SOURCE DATA:
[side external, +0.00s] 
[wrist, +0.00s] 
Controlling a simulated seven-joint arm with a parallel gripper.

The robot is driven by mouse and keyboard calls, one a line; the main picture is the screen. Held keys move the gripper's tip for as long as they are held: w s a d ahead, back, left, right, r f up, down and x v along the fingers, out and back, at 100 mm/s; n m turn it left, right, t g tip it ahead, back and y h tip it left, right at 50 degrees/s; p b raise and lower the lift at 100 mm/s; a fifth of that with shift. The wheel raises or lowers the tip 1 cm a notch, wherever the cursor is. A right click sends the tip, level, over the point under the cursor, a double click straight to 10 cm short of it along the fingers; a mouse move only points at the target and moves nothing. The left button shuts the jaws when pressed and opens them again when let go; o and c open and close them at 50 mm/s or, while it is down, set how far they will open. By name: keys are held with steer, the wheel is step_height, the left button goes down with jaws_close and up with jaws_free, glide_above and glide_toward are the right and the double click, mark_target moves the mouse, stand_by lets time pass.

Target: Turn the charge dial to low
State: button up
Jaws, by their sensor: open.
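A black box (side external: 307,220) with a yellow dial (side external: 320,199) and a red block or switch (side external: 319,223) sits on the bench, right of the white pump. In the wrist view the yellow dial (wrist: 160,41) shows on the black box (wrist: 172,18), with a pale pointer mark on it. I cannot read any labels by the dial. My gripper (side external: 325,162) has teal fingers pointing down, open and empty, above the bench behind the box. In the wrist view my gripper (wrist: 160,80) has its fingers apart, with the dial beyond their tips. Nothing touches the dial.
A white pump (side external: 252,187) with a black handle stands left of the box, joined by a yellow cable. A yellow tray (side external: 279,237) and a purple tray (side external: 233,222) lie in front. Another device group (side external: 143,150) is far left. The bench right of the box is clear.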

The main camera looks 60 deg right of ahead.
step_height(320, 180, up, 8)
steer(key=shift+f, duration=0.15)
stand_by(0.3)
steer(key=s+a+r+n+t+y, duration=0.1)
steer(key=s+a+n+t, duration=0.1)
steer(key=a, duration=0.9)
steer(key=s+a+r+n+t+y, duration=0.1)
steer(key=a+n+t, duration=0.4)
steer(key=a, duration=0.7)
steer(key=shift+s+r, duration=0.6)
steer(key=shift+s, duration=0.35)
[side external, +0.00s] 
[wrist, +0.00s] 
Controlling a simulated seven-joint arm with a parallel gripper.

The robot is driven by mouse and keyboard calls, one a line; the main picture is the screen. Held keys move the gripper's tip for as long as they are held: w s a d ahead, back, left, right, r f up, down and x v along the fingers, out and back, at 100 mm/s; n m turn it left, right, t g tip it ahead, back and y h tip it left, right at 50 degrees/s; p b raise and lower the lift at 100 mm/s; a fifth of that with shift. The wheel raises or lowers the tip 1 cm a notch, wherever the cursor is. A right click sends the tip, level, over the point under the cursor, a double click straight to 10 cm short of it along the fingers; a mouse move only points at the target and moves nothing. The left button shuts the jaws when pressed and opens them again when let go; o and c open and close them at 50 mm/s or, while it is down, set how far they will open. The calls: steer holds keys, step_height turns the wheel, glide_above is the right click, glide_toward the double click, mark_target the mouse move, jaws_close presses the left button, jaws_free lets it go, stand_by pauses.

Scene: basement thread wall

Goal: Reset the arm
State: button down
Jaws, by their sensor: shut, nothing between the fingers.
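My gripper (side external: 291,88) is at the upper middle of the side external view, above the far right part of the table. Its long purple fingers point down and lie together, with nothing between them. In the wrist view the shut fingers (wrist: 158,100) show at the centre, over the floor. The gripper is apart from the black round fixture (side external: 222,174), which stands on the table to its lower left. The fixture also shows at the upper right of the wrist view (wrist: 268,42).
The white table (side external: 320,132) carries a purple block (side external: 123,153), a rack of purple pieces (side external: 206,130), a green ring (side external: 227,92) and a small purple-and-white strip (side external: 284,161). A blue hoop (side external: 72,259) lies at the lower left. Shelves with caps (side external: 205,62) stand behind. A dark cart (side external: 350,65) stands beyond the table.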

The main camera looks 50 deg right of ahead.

WHAT YOU SHOULD DO:
Please restate the data word for word, every record included.

FINISHED TASK:
[side external, +0.00s] 
[wrist, +0.00s] 
Controlling a simulated seven-joint arm with a parallel gripper.

The robot is driven by mouse and keyboard calls, one a line; the main picture is the screen. Held keys move the gripper's tip for as long as they are held: w s a d ahead, back, left, right, r f up, down and x v along the fingers, out and back, at 100 mm/s; n m turn it left, right, t g tip it ahead, back and y h tip it left, right at 50 degrees/s; p b raise and lower the lift at 100 mm/s; a fifth of that with shift. The wheel raises or lowers the tip 1 cm a notch, wherever the cursor is. A right click sends the tip, level, over the point under the cursor, a double click straight to 10 cm short of it along the fingers; a mouse move only points at the target and moves nothing. The left button shuts the jaws when pressed and opens them again when let go; o and c open and close them at 50 mm/s or, while it is down, set how far they will open. By name: keys are held with steer, the wheel is step_height, the left button goes down with jaws_close and up with jaws_free, glide_above and glide_toward are the right and the double click, mark_target moves the mouse, stand_by lets time pass.

Target: Turn the charge dial to low
State: button up
Jaws, by their sensor: open.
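A black box (side external: 307,220) with a yellow dial (side external: 320,199) and a red block or switch (side external: 319,223) sits on the bench, right of the white pump. In the wrist view the yellow dial (wrist: 160,41) shows on the black box (wrist: 172,18), with a pale pointer mark on it. I cannot read any labels by the dial. My gripper (side external: 325,162) has teal fingers pointing down, open and empty, above the bench behind the box. In the wrist view my gripper (wrist: 160,80) has its fingers apart, with the dial beyond their tips. Nothing touches the dial.
A white pump (side external: 252,187) with a black handle stands left of the box, joined by a yellow cable. A yellow tray (side external: 279,237) and a purple tray (side external: 233,222) lie in front. Another device group (side external: 143,150) is far left. The bench right of the box is clear.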

The main camera looks 60 deg right of ahead.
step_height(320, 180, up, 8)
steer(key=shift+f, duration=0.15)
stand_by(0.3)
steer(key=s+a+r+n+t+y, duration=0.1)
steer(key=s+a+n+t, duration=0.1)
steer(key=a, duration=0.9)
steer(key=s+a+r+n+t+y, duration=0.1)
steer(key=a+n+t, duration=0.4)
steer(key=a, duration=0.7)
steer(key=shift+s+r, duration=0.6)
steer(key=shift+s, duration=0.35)
[side external, +0.00s] 
[wrist, +0.00s] 
Controlling a simulated seven-joint arm with a parallel gripper.

The robot is driven by mouse and keyboard calls, one a line; the main picture is the screen. Held keys move the gripper's tip for as long as they are held: w s a d ahead, back, left, right, r f up, down and x v along the fingers, out and back, at 100 mm/s; n m turn it left, right, t g tip it ahead, back and y h tip it left, right at 50 degrees/s; p b raise and lower the lift at 100 mm/s; a fifth of that with shift. The wheel raises or lowers the tip 1 cm a notch, wherever the cursor is. A right click sends the tip, level, over the point under the cursor, a double click straight to 10 cm short of it along the fingers; a mouse move only points at the target and moves nothing. The left button shuts the jaws when pressed and opens them again when let go; o and c open and close them at 50 mm/s or, while it is down, set how far they will open. The calls: steer holds keys, step_height turns the wheel, glide_above is the right click, glide_toward the double click, mark_target the mouse move, jaws_close presses the left button, jaws_free lets it go, stand_by pauses.

Scene: basement thread wall

Goal: Reset the arm
State: button down
Jaws, by their sensor: shut, nothing between the fingers.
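My gripper (side external: 291,88) is at the upper middle of the side external view, above the far right part of the table. Its long purple fingers point down and lie together, with nothing between them. In the wrist view the shut fingers (wrist: 158,100) show at the centre, over the floor. The gripper is apart from the black round fixture (side external: 222,174), which stands on the table to its lower left. The fixture also shows at the upper right of the wrist view (wrist: 268,42).
The white table (side external: 320,132) carries a purple block (side external: 123,153), a rack of purple pieces (side external: 206,130), a green ring (side external: 227,92) and a small purple-and-white strip (side external: 284,161). A blue hoop (side external: 72,259) lies at the lower left. Shelves with caps (side external: 205,62) stand behind. A dark cart (side external: 350,65) stands beyond the table.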

The main camera looks 50 deg right of ahead.

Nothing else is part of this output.